EXERCISE TASK: Compile every line that includes the word "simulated".

Items from a data source:
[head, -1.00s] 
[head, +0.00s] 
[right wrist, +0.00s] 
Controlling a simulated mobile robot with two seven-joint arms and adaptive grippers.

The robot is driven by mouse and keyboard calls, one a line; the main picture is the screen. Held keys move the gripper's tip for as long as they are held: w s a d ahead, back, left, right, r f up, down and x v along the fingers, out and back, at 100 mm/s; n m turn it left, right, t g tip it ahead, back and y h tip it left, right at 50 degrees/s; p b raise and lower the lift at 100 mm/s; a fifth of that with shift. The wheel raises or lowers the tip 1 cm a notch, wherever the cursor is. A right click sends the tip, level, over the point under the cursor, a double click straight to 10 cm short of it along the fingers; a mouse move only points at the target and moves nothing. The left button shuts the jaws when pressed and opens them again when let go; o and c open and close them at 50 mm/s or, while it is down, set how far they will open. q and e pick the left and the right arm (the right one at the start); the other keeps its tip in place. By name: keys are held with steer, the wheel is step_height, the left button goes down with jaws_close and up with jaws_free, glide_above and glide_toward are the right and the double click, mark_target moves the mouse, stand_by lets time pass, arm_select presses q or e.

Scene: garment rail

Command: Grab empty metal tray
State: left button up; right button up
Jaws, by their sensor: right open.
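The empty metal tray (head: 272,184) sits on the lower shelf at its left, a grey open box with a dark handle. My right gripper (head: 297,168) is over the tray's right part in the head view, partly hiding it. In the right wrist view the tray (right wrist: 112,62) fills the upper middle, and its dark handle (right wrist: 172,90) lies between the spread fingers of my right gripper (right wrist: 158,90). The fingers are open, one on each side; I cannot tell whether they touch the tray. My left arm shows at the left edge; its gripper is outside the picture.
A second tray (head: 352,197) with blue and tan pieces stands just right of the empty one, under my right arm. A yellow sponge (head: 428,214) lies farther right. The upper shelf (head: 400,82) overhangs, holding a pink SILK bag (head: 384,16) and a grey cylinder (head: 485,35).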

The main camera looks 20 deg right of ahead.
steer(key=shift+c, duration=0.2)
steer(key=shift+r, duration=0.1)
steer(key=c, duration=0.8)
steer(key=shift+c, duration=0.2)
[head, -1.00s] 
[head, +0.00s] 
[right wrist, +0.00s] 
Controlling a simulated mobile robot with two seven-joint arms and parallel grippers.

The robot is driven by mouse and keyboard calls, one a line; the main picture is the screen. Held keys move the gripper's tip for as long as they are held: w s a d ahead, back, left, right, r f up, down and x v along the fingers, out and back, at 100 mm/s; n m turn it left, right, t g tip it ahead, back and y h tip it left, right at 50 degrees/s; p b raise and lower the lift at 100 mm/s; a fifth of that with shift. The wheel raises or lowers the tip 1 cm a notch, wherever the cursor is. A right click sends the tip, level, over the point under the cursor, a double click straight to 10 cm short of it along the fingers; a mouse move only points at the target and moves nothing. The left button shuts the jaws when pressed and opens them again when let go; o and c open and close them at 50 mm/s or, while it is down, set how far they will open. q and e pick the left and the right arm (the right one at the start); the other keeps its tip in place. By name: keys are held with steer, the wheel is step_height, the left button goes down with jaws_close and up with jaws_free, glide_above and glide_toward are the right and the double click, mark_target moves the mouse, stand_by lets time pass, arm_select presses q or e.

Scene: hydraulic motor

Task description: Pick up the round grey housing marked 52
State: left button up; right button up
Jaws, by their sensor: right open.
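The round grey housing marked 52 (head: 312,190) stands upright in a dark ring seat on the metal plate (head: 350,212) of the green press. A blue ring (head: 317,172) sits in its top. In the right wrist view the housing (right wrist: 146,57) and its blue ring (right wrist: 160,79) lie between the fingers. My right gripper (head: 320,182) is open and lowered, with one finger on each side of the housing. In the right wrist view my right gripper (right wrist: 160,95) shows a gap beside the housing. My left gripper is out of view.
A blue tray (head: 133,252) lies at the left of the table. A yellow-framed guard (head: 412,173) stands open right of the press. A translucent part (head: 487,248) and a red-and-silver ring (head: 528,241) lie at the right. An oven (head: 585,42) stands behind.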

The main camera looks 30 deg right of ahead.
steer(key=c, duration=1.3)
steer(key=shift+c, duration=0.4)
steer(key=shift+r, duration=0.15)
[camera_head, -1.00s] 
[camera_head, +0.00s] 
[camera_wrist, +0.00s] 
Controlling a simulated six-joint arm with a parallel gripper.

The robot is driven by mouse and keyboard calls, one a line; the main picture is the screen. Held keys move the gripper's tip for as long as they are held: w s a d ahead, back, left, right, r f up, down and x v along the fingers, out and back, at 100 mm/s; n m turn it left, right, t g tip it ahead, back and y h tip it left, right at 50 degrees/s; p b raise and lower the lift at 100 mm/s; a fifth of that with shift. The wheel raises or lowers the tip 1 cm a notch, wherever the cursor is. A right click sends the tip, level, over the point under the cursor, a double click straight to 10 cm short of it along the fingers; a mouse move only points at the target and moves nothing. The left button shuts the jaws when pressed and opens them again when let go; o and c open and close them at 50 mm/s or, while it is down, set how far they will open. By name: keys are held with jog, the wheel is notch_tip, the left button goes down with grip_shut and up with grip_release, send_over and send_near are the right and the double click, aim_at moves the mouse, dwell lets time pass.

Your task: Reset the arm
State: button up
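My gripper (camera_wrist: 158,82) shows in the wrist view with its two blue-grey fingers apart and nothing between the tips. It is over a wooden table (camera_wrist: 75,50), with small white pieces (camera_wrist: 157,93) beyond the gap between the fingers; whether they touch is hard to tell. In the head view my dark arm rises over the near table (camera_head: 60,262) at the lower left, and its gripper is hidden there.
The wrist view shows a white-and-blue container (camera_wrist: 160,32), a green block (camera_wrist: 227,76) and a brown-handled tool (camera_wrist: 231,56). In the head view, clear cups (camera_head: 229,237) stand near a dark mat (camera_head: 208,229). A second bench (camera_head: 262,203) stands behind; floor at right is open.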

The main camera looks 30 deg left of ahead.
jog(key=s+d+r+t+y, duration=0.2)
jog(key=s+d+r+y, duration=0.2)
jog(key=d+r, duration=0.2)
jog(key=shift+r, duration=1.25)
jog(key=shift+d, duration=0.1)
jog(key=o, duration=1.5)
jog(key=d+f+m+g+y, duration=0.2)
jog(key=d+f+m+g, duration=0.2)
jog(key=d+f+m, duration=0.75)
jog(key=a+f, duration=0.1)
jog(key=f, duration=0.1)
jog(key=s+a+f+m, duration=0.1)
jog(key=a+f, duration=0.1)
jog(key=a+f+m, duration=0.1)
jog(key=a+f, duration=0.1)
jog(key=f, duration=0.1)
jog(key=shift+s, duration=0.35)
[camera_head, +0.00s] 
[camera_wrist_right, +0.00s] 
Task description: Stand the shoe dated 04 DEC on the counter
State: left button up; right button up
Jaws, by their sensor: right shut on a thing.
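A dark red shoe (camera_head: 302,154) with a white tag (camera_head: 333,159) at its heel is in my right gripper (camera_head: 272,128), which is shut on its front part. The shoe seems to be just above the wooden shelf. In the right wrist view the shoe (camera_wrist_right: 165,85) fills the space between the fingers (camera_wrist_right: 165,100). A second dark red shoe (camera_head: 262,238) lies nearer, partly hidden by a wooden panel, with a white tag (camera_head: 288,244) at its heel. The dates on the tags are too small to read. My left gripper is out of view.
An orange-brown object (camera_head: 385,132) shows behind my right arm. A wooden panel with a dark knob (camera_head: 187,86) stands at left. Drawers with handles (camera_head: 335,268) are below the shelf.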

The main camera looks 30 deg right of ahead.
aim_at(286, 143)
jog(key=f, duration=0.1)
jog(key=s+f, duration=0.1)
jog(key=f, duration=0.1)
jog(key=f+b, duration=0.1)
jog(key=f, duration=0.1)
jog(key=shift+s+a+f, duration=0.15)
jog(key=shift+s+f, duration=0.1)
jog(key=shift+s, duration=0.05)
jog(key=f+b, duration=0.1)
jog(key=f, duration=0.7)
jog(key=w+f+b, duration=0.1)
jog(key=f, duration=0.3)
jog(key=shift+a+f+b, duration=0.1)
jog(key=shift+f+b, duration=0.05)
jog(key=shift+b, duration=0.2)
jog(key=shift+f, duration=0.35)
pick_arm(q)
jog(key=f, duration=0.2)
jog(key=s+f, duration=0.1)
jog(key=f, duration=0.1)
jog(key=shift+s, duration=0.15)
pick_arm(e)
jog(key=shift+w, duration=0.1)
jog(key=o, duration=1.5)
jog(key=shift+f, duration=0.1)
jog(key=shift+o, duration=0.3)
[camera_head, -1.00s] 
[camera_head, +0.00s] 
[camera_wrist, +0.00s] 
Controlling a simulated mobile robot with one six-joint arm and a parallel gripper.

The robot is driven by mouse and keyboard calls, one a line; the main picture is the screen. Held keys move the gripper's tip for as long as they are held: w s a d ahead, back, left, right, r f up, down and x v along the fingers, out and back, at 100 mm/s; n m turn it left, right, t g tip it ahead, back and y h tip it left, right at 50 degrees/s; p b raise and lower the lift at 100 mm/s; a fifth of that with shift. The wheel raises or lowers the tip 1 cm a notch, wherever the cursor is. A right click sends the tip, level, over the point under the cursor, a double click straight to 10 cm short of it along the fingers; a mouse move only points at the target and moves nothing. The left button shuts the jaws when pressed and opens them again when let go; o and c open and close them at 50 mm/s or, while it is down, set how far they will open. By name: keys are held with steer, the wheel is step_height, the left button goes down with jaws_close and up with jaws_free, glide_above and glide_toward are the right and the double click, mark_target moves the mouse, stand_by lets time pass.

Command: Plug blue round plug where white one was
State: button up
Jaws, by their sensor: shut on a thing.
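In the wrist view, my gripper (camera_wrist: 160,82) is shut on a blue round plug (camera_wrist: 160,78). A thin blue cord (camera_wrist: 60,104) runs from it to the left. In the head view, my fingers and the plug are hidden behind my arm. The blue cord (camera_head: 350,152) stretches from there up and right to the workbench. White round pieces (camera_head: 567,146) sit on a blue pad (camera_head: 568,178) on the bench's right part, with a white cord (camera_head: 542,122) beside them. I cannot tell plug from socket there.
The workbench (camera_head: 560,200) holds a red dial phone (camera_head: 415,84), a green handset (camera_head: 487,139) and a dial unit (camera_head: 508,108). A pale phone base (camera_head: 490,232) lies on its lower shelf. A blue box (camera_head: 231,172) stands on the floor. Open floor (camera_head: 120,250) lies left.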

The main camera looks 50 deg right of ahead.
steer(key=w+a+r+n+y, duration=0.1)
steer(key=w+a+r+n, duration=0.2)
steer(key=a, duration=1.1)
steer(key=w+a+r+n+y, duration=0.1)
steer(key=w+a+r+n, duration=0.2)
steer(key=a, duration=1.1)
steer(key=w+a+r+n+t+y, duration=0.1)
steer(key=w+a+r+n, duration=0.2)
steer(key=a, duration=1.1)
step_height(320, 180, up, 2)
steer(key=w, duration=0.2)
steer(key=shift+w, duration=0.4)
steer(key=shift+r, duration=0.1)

FINAL RESULT:
Controlling a simulated mobile robot with two seven-joint arms and adaptive grippers.
Controlling a simulated mobile robot with two seven-joint arms and parallel grippers.
Controlling a simulated six-joint arm with a parallel gripper.
Controlling a simulated mobile robot with one six-joint arm and a parallel gripper.

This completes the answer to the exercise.